Study on luminescence characterization of physical vapor deposition-modified bis (8-hydroxyquinoline) copper

Bis (8-hydroxyquinoline) copper (CuQ2) is an important organometallic complex based on a central metal cation coordinated to quinolate ligands. However, CuQ2 exhibits limitations such as low fluorescence intensity, short fluorescence lifetime, and low efficiency of visible light absorption. In this study, density functional theory (DFT) calculations were performed to investigate the frontier molecular orbitals of CuQ2, revealing its potential for excellent luminescence properties. Subsequently, CuQ2 was synthesized using physical vapor deposition (PVD), yielding micron-sized CuQ2 particles.

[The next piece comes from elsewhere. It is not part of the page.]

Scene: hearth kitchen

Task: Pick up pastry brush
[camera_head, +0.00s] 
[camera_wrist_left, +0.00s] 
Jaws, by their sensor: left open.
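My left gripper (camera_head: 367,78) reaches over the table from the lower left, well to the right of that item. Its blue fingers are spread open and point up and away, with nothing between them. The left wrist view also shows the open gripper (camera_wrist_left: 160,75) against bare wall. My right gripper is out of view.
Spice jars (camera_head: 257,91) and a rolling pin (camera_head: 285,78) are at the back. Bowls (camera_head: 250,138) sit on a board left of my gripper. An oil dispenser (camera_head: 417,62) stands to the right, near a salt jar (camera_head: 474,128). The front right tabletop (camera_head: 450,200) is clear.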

CuQ2 micron particles were characterized using scanning electron microscopy (SEM), X-ray diffraction spectroscopy (XRD), fourier transform infrared spectroscopy (FTIR), differential scanning calorimetry (DSC), ultraviolet visible spectroscopy (UV-Vis), photoluminescence and fluorescence lifetime. The results demonstrate that the deposition temperature significantly influences the morphology, thermal stability and fluorescence properties of CuQ2. At a deposition temperature of 200 degrees C, the CuQ2-C sample forms spherical micron particles with uniform morphology, enhanced thermal stability, optimal visible light absorption efficiency, and highest fluorescence intensity. The CuQ2-C sample exhibits a maximum emission wavelength of 660 nm, a maximum excitation wavelength of 333 nm, and a fluorescence lifetime of 10.646 mu s.